| INFORMATION SHOWN |
++++++++

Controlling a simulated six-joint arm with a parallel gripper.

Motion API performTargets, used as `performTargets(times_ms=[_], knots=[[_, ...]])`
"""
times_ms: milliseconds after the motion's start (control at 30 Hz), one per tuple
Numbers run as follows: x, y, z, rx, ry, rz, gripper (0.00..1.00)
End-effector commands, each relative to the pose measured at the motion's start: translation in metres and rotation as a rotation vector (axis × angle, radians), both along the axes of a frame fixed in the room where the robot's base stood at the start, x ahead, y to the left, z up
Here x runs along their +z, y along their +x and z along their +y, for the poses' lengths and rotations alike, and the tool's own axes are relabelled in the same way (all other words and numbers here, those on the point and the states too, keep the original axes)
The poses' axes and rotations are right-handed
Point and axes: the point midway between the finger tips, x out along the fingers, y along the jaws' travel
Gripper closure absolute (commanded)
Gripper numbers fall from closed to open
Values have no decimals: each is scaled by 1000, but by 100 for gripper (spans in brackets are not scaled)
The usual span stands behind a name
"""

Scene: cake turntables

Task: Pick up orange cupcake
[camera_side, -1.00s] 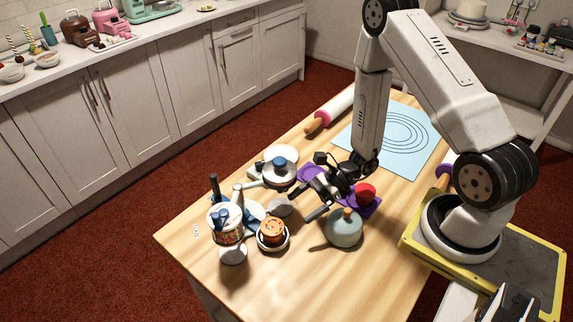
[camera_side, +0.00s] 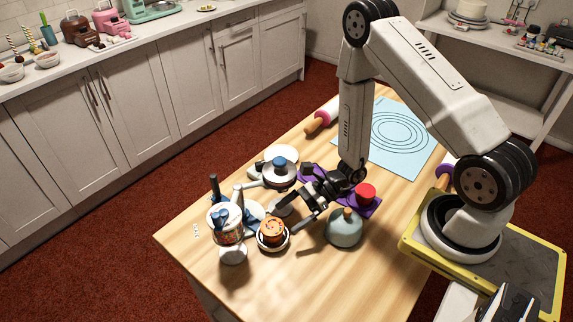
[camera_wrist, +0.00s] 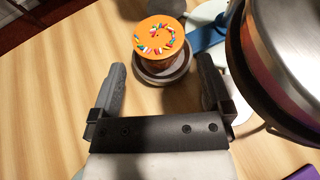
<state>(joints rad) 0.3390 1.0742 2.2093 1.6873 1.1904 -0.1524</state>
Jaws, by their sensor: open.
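The orange cupcake (camera_side: 272,231) sits in a round dish (camera_side: 274,248) on the wooden table, near the table's front left part. In the wrist view the cupcake (camera_wrist: 159,38) has orange icing with coloured sprinkles, and the dish (camera_wrist: 161,78) shows below it. My gripper (camera_side: 287,222) is open and empty beside the cupcake, on its right in the side view. In the wrist view my gripper's fingers (camera_wrist: 162,78) point toward the dish, with the cupcake ahead of and between their lines. Whether a finger touches the dish cannot be told.
A grey-blue domed lid (camera_side: 345,229) is to the right. The table's front is clear.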

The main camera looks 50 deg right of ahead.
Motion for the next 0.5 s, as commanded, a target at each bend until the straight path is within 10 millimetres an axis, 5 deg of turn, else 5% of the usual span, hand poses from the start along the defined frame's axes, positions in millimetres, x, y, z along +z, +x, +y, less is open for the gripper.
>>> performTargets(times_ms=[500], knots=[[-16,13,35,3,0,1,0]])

++++++++

| GOAL OF THE EXERCISE |
Write out, exactly and with nothing added, everything from the line with "Point and axes: the" down to the line with "<state>(joints rad) 0.3390", both included. Drop any pictures.

| THE OUTPUT |
Point and axes: the point midway between the finger tips, x out along the fingers, y along the jaws' travel
Gripper closure absolute (commanded)
Gripper numbers fall from closed to open
Values have no decimals: each is scaled by 1000, but by 100 for gripper (spans in brackets are not scaled)
The usual span stands behind a name
"""

Scene: cake turntables

Task: Pick up orange cupcake
[camera_side, -1.00s] 
[camera_side, +0.00s] 
[camera_wrist, +0.00s] 
<state>(joints rad) 0.3390 1.0742 2.2093 1.6873 1.1904 -0.1524</state>

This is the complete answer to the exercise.